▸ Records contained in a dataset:

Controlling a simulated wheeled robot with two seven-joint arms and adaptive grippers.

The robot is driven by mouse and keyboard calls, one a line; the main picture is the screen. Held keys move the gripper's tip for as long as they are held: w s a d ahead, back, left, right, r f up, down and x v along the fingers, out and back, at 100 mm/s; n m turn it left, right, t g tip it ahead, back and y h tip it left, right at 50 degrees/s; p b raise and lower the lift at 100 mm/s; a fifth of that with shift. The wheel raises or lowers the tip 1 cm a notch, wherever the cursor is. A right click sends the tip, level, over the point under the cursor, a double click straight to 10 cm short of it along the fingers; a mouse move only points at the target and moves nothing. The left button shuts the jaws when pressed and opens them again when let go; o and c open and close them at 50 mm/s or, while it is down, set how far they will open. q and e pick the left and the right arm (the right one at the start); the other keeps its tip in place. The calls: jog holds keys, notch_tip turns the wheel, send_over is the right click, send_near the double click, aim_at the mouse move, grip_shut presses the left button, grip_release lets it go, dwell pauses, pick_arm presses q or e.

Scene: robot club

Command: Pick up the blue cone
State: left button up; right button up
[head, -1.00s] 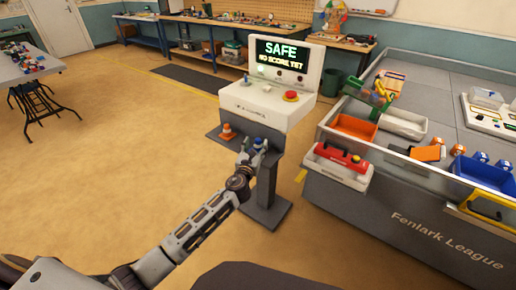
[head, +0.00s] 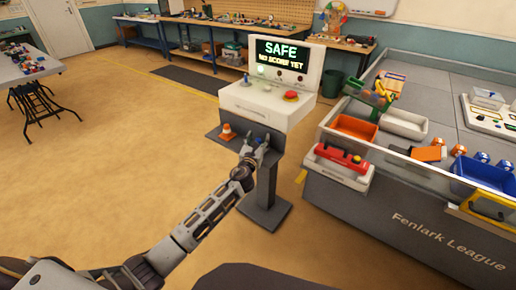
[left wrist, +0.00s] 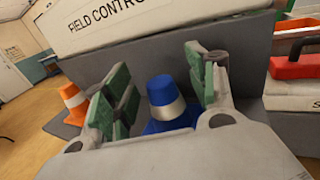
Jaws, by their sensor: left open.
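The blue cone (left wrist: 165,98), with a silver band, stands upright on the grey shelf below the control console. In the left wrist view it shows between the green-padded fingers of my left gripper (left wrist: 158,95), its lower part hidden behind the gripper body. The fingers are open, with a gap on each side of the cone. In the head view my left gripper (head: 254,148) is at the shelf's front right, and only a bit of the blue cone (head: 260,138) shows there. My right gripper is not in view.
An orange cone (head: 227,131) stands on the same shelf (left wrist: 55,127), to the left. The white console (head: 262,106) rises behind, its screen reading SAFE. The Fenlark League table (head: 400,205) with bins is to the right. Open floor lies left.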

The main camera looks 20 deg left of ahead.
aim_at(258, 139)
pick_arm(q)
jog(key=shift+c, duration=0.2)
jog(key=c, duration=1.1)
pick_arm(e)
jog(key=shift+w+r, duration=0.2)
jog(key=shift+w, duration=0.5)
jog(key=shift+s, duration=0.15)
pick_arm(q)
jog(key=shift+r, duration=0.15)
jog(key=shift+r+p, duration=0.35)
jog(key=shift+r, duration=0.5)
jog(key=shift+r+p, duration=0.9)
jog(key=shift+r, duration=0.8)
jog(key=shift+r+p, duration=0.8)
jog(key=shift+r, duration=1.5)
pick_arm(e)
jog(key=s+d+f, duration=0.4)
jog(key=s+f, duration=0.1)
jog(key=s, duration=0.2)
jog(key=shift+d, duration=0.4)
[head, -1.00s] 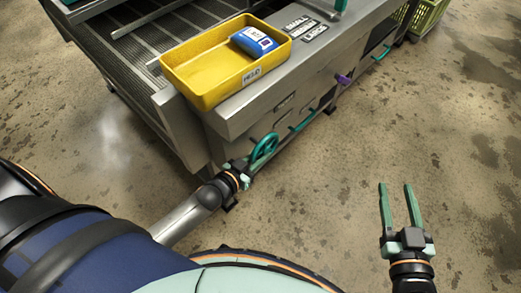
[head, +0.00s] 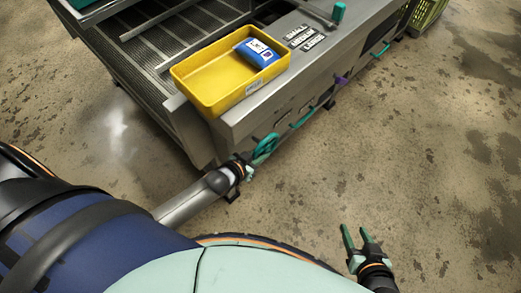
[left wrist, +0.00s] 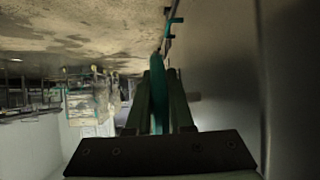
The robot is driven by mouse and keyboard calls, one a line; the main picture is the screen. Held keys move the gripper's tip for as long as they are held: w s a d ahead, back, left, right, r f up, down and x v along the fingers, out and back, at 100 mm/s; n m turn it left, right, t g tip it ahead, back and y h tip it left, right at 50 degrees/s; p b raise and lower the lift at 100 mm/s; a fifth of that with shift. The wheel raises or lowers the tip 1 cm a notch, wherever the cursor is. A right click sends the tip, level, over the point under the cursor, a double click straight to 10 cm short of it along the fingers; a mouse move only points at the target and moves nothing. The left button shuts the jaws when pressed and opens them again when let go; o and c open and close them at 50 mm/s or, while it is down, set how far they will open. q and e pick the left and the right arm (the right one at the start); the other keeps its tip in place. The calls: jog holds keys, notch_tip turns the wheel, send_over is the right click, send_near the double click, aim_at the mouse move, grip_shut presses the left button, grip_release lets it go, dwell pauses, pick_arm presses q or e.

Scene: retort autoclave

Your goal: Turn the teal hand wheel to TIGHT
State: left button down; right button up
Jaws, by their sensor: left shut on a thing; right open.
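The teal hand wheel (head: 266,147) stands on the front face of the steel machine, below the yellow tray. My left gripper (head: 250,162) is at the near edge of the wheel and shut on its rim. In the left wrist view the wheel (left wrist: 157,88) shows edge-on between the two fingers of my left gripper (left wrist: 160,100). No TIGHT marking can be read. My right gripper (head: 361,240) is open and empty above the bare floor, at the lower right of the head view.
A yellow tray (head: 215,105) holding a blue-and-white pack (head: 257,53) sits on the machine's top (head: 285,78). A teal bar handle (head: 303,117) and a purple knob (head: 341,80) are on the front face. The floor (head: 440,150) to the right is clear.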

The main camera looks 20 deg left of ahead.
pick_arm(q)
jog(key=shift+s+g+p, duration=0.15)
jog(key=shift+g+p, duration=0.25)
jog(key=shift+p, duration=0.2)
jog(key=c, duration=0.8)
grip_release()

---

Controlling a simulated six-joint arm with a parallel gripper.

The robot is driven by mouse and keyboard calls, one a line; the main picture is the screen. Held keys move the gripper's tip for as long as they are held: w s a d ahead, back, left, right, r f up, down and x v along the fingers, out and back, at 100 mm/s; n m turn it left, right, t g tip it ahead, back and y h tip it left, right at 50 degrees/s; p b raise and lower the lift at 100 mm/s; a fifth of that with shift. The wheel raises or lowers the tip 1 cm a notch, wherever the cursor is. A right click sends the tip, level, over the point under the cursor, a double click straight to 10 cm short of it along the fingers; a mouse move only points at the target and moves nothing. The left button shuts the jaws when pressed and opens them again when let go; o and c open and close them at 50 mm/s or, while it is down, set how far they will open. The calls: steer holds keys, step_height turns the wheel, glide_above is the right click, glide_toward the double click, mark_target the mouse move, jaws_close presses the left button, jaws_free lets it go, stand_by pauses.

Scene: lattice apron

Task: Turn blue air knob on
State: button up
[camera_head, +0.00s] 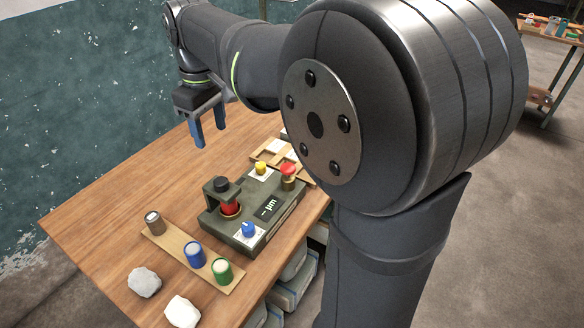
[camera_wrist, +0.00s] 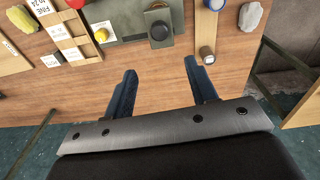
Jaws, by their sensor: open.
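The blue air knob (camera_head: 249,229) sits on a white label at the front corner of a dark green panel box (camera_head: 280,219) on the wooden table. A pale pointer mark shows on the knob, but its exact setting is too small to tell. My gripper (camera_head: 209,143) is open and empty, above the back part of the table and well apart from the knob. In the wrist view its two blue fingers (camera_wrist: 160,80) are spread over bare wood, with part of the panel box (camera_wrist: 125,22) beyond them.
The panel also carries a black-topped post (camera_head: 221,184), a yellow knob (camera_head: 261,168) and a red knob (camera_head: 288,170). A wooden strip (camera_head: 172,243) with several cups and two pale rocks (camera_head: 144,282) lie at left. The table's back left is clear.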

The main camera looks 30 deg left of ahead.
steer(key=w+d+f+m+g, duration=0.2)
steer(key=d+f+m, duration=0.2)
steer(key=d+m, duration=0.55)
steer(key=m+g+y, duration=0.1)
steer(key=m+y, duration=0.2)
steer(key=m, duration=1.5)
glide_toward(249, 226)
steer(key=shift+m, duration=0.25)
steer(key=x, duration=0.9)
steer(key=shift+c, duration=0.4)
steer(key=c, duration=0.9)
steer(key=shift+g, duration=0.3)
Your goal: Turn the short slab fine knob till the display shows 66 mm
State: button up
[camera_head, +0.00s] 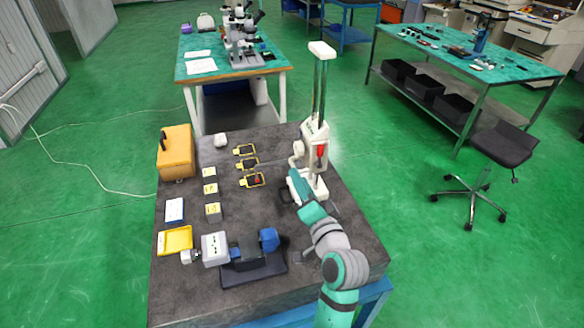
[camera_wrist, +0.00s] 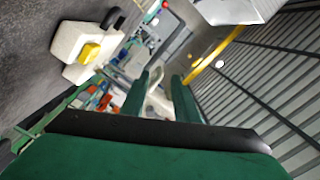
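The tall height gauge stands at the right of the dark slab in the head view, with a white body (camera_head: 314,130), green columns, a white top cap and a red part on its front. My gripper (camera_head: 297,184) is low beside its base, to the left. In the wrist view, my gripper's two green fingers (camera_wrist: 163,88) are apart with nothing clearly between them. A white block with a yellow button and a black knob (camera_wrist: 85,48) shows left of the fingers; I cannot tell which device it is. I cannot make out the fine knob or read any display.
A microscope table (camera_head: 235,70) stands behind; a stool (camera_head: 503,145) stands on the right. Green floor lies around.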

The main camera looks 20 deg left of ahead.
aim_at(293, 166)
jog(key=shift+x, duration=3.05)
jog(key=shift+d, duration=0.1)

--

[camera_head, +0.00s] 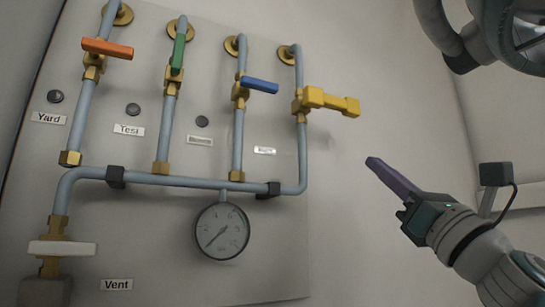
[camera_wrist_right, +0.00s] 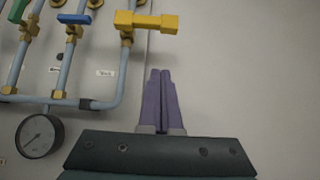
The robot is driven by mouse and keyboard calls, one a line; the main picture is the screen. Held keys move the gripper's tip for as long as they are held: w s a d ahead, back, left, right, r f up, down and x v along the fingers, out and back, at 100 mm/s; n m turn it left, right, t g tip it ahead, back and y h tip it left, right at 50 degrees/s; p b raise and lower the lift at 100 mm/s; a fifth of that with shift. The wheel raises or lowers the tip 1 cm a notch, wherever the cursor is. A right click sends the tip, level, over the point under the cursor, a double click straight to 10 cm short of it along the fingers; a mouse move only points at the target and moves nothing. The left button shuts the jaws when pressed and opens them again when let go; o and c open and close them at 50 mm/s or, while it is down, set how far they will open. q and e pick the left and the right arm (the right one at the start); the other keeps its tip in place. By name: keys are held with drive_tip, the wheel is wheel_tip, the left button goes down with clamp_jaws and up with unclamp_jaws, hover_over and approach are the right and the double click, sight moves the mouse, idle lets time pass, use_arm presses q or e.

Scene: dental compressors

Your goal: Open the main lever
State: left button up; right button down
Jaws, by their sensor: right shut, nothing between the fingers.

▸ Given instruction:
Scan the material above for the word "Controlling". Copy each line where it occurs.

▸ Result:
Controlling a simulated wheeled robot with two seven-joint arms and adaptive grippers.
Controlling a simulated six-joint arm with a parallel gripper.

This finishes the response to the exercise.